Now do you understand why you can just overwrite stuff in there?
4. The IPL 24-bit data pointer (x0800). The official doc simply states "IPLBLK H/M/L - Load start record no. of CD", is that related to the Min-Sec-Frame format I keep hearing about? How does that work? In my compiled mini sample the first byte of code is located exactly 4096 bytes relative to the start of the "track", and my IPLBLK pointer reads 00 00 02. 1 frame = 2048 bytes?
It's an LBA address ... i.e. the offset from the start of the .iso track in terms of CD-ROM (2048 byte) sectors.
5. The IPL "No. of Records to read" byte. It's set to 16 (0x10), but 16 what exactly? 16 8192 byte blocks? Why 128kb (out of 256 available?), I only specified ONE bank in my .asm file! How does the assembler know which bank goes where on a big project, which ones get loaded, etc?

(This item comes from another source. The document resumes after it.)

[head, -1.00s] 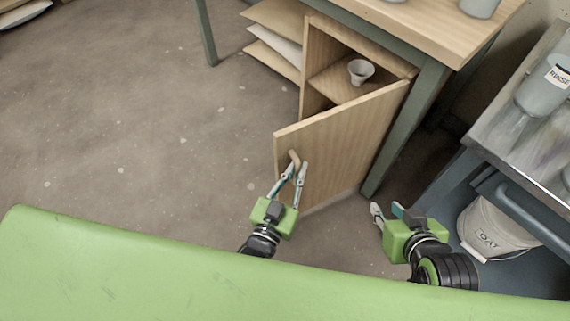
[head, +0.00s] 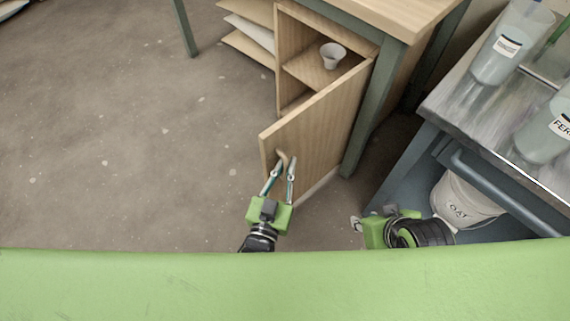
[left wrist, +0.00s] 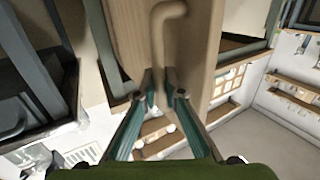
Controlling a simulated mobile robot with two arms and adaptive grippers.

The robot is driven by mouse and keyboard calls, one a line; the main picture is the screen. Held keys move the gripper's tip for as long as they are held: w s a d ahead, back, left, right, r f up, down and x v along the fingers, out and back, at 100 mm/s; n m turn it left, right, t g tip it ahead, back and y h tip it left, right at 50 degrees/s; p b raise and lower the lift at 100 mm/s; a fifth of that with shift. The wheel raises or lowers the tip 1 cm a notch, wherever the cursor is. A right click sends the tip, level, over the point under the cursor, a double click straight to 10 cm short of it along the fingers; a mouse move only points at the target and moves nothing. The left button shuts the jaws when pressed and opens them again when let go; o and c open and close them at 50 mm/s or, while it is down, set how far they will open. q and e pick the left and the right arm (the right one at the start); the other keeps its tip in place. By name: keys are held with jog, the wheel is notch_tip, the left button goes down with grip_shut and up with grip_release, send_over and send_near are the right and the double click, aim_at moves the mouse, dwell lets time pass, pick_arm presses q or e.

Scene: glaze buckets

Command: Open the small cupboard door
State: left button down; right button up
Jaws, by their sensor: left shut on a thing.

16 * 2048 byte sectors -> 32KB.
Get used to that 2KB size, and LBA addresses, they're everywhere.
The IPL will ONLY load into the original 64KB of RAM (banks $80..$87).
You then have to check to see if you are running on the Super System Card and have more RAM, and do your own load of extra data into banks $68..$7F
6. Program LOAD/EXECUTE addresses. Why $4000, why $4070? Is this configurable? Also this implies that it's only a 8kb bank that gets loaded so how do I make sense of (5)?
It's a HuC thing. If you're programming in ASM, you can load/run wherever you like.
Same with the bank layout IPLMPR2..IPLMPR6, in ASM, you can set them to whatever you like.
EXCEPT, please note that that they're stored as values 0..7, corresponding to banks $80..$87.
7. Mostly useless but what's with the 6-byte space after the program title? Bonanza Bros. has "ASK" written on it, so I had to.
Errrr .... because! If you're looking at the docs, you'll see how much space is allocated for the name, and that there are those extra 6 bytes.
It's probably either a "licensed product code" or "licensed developer code".
It's not checked by the System Card.